* [STORED RECORDS]

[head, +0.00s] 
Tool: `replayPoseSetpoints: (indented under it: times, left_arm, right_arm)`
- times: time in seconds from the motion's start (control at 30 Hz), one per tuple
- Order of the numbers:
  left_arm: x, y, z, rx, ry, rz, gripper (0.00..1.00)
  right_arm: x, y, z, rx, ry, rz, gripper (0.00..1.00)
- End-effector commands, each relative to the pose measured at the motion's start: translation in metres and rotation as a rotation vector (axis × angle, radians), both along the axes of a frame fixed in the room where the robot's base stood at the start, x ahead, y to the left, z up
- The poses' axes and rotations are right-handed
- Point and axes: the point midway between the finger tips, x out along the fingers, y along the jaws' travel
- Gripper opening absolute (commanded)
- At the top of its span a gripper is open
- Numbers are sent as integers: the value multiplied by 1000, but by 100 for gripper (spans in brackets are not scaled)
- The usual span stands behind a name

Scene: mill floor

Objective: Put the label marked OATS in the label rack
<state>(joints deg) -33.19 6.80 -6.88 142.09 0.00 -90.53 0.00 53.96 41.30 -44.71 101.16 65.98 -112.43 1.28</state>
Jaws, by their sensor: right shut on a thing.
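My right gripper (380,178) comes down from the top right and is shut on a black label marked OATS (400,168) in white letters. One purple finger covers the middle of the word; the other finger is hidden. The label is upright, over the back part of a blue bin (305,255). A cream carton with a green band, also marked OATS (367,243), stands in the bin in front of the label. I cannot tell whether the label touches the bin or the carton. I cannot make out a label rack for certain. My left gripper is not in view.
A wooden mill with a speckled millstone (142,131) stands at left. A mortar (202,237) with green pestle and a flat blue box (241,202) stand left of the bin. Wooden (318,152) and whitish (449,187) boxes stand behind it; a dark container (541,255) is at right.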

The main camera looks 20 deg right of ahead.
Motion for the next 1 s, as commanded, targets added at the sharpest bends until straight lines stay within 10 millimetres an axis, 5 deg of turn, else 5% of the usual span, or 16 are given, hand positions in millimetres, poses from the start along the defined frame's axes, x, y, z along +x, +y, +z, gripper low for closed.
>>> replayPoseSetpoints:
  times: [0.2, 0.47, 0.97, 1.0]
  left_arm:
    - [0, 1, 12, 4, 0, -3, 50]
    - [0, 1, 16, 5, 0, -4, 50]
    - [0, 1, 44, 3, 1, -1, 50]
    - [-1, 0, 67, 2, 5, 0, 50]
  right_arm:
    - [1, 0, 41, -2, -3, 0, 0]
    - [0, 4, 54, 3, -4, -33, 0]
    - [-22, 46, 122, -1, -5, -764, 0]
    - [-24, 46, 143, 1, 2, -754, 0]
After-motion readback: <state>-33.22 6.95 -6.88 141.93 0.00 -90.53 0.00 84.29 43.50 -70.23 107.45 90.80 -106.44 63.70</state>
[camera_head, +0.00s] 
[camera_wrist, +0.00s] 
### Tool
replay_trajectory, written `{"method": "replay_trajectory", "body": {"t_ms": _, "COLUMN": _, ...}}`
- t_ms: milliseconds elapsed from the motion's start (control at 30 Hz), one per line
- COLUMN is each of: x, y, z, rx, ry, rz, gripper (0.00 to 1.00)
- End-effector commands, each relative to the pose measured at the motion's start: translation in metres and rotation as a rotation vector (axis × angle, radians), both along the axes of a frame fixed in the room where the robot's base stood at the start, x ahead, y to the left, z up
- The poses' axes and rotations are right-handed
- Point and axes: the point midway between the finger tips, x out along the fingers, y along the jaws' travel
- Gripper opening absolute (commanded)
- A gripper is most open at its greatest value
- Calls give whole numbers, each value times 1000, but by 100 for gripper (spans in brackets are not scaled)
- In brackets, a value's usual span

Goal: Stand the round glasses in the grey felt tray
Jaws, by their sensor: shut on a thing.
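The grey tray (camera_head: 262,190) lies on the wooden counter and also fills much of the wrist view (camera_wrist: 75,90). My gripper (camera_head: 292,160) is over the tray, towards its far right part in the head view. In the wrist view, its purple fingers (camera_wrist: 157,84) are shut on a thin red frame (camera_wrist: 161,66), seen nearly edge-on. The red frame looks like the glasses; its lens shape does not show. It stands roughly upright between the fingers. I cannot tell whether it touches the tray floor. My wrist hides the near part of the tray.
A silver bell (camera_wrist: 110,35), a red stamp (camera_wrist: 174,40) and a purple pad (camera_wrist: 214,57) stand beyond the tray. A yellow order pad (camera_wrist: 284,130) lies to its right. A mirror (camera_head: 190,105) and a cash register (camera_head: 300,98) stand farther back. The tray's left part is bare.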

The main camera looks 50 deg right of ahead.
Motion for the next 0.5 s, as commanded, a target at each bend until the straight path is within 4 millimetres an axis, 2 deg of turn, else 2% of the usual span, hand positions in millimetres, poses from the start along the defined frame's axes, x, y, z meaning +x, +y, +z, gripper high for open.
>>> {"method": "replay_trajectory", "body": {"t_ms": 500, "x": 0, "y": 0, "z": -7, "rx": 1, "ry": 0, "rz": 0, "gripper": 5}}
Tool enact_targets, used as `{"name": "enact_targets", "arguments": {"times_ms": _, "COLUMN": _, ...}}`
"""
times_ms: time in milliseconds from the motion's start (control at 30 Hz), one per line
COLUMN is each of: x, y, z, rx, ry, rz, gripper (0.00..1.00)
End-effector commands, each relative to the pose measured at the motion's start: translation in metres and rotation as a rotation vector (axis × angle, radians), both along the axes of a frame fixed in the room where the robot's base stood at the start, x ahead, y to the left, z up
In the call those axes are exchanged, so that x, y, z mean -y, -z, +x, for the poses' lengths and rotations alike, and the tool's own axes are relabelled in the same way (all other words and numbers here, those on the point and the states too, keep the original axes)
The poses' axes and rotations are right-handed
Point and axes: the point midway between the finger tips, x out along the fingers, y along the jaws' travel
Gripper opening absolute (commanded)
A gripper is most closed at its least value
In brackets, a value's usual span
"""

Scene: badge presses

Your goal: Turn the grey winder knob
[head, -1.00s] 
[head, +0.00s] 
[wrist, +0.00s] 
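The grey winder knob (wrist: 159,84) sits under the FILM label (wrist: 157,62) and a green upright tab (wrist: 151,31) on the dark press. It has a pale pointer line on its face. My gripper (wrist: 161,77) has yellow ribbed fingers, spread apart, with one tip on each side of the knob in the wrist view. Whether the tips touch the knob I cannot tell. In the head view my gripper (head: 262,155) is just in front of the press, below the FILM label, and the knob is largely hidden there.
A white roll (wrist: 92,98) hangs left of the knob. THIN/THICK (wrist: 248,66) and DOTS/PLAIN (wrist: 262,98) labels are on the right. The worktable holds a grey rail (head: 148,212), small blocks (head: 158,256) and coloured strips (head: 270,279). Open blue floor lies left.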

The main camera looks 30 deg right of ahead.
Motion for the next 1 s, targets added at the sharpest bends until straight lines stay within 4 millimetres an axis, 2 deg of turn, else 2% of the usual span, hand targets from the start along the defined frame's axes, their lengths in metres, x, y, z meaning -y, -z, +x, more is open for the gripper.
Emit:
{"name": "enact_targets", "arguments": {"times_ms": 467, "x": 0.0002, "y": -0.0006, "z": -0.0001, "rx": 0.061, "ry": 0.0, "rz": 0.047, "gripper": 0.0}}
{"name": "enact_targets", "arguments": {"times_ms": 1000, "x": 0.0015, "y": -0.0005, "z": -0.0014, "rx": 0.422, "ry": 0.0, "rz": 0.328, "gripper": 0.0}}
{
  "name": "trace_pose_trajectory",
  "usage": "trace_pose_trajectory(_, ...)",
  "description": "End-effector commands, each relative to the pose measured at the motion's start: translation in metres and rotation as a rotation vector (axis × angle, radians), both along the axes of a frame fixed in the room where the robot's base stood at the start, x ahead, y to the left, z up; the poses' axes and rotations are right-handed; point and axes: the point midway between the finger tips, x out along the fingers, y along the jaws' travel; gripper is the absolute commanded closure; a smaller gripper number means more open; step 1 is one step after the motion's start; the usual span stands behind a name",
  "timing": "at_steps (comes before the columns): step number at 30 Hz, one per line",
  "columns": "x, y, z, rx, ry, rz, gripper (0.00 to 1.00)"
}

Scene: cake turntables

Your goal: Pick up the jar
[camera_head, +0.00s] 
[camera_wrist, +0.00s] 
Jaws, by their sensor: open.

* [EXERCISE]
Identify each line of the material where the word "sharpest" shows up, and copy it.

* [THE SOLUTION]
Motion for the next 1 s, as commanded, targets added at the sharpest bends until straight lines stay within 10 millimetres an axis, 5 deg of turn, else 5% of the usual span, or 16 are given, hand positions in millimetres, poses from the start along the defined frame's axes, x, y, z along +x, +y, +z, gripper low for closed.
Motion for the next 1 s, targets added at the sharpest bends until straight lines stay within 4 millimetres an axis, 2 deg of turn, else 2% of the usual span, hand targets from the start along the defined frame's axes, their lengths in metres, x, y, z meaning -y, -z, +x, more is open for the gripper.

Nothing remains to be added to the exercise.